-- begin --

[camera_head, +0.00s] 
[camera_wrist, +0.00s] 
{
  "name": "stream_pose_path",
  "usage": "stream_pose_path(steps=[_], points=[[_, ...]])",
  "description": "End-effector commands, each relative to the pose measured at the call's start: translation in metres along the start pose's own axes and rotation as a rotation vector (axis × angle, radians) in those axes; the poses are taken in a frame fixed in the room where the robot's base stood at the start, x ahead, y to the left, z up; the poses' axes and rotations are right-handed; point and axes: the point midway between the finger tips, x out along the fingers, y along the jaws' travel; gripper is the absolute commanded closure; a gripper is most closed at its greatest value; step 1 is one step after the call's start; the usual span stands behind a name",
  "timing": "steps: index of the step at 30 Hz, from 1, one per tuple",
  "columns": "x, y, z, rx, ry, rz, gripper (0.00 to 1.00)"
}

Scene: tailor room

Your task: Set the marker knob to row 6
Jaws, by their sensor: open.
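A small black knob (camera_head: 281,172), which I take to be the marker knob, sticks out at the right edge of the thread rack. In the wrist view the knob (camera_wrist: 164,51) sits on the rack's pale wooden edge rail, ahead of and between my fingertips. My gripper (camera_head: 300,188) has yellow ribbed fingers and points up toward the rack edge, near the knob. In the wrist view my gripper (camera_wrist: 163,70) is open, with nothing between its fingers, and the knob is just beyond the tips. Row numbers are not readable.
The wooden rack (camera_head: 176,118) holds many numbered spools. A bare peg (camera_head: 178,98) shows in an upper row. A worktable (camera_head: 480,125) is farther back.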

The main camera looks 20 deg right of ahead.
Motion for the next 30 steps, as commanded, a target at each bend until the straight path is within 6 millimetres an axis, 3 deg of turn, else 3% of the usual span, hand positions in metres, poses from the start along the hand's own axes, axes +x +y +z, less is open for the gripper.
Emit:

-- end --
-- begin --

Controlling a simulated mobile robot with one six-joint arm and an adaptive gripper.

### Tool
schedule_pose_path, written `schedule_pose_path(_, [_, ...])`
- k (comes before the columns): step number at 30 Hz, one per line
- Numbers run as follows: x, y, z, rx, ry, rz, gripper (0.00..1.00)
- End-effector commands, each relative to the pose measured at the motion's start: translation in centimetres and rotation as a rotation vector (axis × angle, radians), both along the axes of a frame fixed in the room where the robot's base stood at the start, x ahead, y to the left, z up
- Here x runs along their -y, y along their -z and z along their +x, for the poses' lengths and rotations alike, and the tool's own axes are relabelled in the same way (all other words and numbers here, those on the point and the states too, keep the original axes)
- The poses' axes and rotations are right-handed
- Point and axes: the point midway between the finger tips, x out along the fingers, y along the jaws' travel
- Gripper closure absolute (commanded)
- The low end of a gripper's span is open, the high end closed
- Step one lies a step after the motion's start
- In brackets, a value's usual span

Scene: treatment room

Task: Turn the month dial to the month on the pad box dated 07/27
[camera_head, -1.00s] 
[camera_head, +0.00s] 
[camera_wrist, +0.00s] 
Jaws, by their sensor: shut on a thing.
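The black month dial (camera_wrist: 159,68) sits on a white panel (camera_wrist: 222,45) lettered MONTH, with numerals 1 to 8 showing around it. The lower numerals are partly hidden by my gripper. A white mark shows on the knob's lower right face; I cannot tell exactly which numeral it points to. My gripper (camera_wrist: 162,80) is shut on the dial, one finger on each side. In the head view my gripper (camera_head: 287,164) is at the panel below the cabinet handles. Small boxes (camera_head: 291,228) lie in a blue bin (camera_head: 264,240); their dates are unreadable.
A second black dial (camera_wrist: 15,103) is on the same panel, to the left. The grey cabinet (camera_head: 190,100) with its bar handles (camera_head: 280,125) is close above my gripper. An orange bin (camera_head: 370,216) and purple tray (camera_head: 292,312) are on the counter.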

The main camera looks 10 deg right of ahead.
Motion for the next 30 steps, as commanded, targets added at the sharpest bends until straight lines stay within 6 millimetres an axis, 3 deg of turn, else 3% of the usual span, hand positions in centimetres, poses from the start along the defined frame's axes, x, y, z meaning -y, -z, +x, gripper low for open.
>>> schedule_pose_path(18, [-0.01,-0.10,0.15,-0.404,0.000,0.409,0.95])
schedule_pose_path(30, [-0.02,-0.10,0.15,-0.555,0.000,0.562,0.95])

-- end --
-- begin --

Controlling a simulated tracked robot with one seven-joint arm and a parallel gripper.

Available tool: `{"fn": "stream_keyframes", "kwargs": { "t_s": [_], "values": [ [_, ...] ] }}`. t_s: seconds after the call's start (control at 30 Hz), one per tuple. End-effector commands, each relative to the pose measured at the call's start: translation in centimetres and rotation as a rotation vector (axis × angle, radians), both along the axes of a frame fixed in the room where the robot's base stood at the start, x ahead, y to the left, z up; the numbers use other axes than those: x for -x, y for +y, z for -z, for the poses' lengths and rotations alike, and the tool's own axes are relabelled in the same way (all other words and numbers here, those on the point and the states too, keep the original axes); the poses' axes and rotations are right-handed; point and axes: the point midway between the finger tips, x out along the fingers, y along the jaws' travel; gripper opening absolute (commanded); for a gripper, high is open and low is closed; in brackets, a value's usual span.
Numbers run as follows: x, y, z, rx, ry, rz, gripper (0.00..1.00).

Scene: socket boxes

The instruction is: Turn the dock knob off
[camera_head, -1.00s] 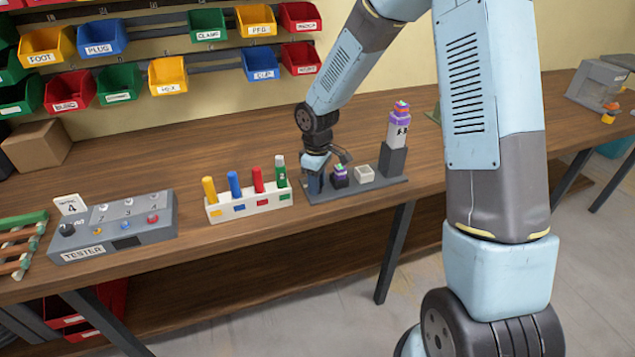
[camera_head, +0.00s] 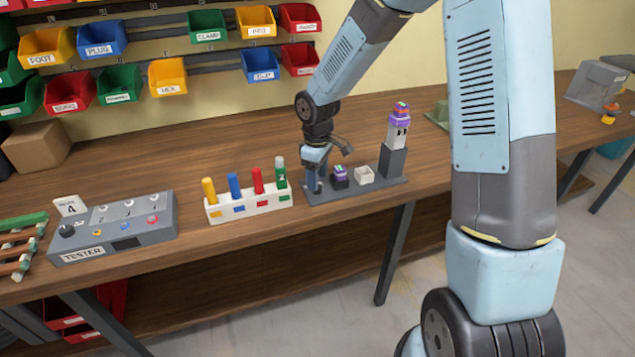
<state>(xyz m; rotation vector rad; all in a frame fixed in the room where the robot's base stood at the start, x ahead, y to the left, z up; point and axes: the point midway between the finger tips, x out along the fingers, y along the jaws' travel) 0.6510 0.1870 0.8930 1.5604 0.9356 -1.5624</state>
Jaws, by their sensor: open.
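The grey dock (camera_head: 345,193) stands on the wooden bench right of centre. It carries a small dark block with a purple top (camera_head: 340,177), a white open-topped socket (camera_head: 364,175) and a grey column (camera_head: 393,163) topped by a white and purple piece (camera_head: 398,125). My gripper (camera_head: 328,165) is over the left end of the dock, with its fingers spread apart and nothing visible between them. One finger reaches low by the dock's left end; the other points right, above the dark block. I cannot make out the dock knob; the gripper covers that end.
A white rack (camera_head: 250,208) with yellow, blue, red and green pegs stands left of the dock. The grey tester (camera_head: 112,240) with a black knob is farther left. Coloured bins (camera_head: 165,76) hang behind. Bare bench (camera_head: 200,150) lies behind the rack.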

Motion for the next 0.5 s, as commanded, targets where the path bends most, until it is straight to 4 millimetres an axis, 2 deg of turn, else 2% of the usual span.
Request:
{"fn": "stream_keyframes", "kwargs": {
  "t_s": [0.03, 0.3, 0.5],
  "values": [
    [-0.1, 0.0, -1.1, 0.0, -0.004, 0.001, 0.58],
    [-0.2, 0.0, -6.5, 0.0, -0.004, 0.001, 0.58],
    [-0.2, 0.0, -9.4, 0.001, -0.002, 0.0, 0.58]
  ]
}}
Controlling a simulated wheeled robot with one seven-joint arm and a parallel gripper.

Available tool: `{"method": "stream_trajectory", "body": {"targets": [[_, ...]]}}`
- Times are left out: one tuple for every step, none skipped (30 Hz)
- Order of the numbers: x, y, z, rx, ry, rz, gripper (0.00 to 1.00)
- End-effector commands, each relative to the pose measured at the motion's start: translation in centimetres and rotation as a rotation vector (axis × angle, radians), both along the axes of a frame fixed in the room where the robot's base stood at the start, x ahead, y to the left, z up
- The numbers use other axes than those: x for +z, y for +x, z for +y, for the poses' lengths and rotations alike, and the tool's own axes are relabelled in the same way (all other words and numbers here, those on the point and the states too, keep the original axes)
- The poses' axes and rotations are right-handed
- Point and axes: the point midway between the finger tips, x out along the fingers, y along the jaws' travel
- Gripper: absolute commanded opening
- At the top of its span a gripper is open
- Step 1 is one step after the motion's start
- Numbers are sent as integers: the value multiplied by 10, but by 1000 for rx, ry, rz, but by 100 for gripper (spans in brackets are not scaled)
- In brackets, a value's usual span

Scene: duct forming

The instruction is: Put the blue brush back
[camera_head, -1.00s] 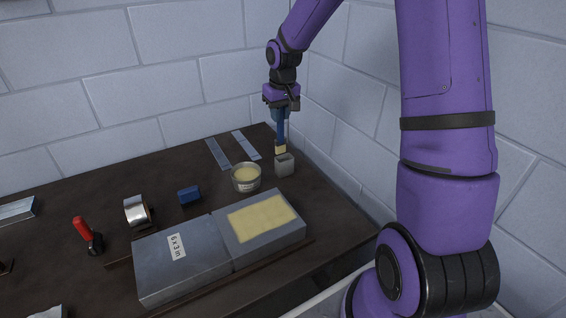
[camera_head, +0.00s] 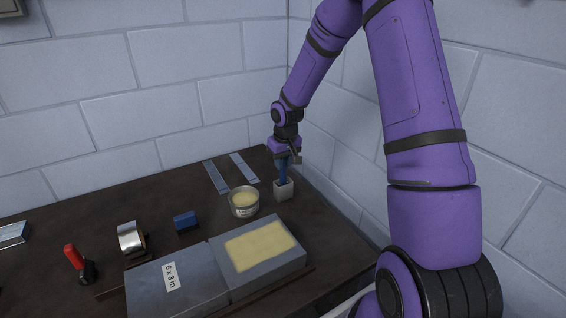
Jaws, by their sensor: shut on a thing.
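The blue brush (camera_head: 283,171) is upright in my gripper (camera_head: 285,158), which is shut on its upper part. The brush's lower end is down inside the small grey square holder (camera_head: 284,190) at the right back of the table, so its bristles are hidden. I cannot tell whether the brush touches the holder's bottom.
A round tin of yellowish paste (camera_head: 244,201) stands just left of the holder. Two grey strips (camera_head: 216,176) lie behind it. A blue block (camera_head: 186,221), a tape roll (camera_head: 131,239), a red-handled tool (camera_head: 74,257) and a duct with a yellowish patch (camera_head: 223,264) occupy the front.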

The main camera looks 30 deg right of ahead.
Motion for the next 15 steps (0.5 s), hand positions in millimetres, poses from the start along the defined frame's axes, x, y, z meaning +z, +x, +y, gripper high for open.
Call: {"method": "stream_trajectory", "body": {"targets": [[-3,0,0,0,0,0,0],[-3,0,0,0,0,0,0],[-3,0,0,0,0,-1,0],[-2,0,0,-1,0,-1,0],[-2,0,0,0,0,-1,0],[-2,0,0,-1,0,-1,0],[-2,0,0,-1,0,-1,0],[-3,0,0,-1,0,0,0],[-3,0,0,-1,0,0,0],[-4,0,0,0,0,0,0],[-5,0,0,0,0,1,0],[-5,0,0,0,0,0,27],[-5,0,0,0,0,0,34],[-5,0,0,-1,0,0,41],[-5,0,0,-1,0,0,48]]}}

-- end --

• _Task brief_
Copy down every line of the material above that includes the string "parallel".

• _Solution for this task_
Controlling a simulated tracked robot with one seven-joint arm and a parallel gripper.
Controlling a simulated wheeled robot with one seven-joint arm and a parallel gripper.

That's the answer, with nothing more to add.